Source data:
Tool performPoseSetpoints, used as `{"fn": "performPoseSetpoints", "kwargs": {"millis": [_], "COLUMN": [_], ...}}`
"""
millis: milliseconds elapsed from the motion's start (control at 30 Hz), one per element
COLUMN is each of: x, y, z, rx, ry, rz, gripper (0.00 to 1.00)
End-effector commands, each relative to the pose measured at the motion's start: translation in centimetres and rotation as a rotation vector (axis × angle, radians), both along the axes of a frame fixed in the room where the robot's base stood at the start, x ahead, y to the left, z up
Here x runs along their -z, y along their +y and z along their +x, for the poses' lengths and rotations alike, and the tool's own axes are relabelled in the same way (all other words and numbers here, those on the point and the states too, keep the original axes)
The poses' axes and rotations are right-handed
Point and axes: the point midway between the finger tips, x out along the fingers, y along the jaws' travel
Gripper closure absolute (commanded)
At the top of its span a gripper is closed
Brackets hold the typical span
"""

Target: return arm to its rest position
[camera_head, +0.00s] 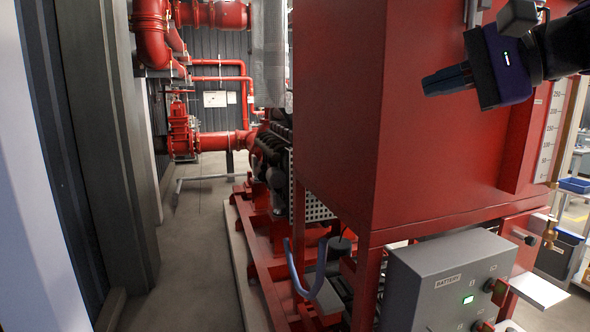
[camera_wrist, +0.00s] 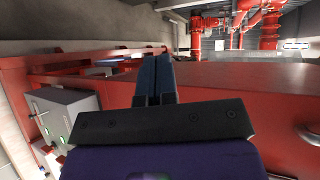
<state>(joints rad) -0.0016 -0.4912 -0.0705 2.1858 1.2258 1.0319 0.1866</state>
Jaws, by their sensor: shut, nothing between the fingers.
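My gripper (camera_head: 447,80) shows at the upper right of the head view, in front of the upper part of a large red tank (camera_head: 340,110). Its dark blue fingers point left and are together with nothing between them. In the wrist view my gripper (camera_wrist: 153,78) is in the middle, its two fingers side by side and shut. The red tank also shows in the wrist view (camera_wrist: 240,80), behind and right of the fingers. My arm comes in from the right edge of the head view.
Red pipes (camera_head: 160,35) and a pump engine (camera_head: 270,160) are farther back. A clear floor aisle (camera_head: 195,240) runs along the left. A blue bin (camera_head: 576,185) sits on a shelf at the far right.

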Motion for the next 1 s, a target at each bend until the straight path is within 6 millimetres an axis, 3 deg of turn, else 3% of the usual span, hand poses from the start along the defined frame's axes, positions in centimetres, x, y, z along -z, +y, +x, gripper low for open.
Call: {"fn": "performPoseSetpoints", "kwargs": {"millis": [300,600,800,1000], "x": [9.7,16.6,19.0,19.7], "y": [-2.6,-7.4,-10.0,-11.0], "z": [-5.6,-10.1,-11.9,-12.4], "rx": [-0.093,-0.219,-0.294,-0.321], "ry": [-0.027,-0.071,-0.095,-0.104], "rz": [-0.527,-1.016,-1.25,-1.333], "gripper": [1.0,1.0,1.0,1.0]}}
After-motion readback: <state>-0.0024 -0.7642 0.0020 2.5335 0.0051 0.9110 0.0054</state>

Given task: Return the lines above, from the one containing "Jaws, by their" to the end, exactly as they stand.

Written response:
Jaws, by their sensor: shut, nothing between the fingers.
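My gripper (camera_head: 447,80) shows at the upper right of the head view, in front of the upper part of a large red tank (camera_head: 340,110). Its dark blue fingers point left and are together with nothing between them. In the wrist view my gripper (camera_wrist: 153,78) is in the middle, its two fingers side by side and shut. The red tank also shows in the wrist view (camera_wrist: 240,80), behind and right of the fingers. My arm comes in from the right edge of the head view.
Red pipes (camera_head: 160,35) and a pump engine (camera_head: 270,160) are farther back. A clear floor aisle (camera_head: 195,240) runs along the left. A blue bin (camera_head: 576,185) sits on a shelf at the far right.

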Motion for the next 1 s, a target at each bend until the straight path is within 6 millimetres an axis, 3 deg of turn, else 3% of the usual span, hand poses from the start along the defined frame's axes, positions in centimetres, x, y, z along -z, +y, +x, gripper low for open.
Call: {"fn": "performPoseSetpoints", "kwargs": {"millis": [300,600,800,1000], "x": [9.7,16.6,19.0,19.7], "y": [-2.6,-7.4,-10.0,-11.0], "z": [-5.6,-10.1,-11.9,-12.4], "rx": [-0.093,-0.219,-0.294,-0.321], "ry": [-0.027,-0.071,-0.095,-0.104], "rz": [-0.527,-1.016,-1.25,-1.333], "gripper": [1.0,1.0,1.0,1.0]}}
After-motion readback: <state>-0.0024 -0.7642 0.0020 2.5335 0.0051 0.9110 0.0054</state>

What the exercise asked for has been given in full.